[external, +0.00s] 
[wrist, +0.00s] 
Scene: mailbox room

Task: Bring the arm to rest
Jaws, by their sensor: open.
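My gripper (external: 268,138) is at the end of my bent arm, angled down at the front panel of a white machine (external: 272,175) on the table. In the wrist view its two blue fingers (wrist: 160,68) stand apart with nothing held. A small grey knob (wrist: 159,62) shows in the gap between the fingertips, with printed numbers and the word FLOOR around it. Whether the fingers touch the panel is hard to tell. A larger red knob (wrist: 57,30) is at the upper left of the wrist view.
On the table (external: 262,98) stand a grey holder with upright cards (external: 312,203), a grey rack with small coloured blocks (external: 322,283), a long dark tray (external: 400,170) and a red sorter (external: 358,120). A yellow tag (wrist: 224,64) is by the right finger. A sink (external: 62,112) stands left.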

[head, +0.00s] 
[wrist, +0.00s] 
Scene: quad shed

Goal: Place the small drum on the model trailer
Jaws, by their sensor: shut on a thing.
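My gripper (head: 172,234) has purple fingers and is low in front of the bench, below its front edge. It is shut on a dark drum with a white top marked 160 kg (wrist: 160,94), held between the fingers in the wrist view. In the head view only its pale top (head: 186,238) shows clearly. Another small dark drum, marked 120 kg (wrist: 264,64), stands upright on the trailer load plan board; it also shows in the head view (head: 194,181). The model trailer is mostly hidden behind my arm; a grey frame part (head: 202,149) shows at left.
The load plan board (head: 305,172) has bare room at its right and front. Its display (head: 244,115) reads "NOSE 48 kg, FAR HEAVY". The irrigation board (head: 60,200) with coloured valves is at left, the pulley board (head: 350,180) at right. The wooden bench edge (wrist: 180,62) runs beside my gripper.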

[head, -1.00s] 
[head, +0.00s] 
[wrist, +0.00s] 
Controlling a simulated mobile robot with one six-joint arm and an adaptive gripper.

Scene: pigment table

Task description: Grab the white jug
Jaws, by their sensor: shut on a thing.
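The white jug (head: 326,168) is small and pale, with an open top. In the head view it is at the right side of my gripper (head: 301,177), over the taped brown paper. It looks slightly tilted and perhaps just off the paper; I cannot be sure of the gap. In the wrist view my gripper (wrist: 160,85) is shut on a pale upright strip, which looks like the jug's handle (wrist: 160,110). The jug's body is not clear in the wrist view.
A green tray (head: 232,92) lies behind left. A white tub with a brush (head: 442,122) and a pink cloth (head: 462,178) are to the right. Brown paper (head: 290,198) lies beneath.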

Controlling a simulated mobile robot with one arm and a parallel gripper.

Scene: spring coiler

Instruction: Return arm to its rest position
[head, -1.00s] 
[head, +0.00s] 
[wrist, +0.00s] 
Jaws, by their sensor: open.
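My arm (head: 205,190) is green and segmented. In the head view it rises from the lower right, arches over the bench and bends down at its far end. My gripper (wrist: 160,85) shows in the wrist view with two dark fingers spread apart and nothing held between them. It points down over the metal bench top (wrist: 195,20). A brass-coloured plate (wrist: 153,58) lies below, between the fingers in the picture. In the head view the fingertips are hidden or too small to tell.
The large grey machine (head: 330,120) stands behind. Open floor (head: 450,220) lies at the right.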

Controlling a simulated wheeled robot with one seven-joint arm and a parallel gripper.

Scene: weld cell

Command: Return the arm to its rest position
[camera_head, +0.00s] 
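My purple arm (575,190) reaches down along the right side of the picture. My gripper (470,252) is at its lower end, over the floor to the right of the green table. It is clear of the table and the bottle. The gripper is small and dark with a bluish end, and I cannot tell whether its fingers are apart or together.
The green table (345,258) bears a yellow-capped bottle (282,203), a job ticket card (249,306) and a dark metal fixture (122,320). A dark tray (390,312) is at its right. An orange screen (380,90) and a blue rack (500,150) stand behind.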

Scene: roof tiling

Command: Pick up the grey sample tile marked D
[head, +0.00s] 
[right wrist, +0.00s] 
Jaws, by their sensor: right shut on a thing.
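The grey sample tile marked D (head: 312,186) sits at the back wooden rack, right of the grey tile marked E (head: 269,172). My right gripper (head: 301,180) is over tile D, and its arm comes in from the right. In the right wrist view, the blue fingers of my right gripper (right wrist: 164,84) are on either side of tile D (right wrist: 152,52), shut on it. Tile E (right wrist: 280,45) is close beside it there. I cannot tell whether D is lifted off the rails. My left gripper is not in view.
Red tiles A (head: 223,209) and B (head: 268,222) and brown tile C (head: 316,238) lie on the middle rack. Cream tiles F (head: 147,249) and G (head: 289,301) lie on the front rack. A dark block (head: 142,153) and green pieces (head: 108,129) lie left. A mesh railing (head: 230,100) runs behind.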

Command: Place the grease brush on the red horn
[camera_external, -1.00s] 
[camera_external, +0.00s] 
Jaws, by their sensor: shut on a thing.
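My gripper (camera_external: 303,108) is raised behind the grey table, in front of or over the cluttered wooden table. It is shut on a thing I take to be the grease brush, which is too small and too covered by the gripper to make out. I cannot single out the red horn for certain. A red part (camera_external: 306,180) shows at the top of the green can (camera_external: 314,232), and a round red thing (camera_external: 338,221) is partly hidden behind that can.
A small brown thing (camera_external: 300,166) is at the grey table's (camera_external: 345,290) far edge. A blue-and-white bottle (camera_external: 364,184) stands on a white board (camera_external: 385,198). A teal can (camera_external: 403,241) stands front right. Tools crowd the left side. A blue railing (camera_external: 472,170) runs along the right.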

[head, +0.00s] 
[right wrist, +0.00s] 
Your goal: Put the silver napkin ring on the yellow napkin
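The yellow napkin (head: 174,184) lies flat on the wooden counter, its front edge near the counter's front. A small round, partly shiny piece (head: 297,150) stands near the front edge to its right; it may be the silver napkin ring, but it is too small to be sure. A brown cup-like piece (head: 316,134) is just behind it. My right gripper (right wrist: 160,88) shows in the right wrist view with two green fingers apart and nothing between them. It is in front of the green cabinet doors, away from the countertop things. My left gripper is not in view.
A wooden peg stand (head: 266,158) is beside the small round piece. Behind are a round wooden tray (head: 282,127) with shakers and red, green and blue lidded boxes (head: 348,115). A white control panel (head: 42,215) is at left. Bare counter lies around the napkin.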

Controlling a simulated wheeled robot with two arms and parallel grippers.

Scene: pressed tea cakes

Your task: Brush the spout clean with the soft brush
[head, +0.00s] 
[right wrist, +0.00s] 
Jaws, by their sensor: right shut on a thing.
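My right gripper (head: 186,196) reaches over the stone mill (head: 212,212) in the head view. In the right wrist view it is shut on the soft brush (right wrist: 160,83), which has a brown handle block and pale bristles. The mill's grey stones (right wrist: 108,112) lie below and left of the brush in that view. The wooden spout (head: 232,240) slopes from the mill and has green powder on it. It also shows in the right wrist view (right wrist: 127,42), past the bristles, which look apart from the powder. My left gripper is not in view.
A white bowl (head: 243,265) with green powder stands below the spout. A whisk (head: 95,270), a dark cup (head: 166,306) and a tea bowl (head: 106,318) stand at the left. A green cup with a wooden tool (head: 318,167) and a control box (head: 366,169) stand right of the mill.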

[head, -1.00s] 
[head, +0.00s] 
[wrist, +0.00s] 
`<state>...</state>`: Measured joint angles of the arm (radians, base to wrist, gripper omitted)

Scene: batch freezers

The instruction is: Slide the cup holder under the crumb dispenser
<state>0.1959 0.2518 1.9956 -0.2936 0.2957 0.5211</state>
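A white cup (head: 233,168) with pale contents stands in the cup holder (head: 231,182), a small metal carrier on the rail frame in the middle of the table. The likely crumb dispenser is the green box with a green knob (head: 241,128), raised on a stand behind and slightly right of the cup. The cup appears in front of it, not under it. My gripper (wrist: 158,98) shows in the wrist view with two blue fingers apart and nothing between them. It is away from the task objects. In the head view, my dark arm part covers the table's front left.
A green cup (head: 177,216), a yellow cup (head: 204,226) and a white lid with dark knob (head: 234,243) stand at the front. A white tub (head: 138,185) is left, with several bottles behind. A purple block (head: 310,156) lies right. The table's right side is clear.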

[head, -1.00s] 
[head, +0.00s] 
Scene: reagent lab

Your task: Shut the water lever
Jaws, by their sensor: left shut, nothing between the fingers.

### Problem to work on
Please repeat word for word the lines above that run from the beginning through the line containing "Task: Bring the arm to rest", keeping both the first and that last line.

### Task response
[external, +0.00s] 
[wrist, +0.00s] 
Scene: mailbox room

Task: Bring the arm to rest

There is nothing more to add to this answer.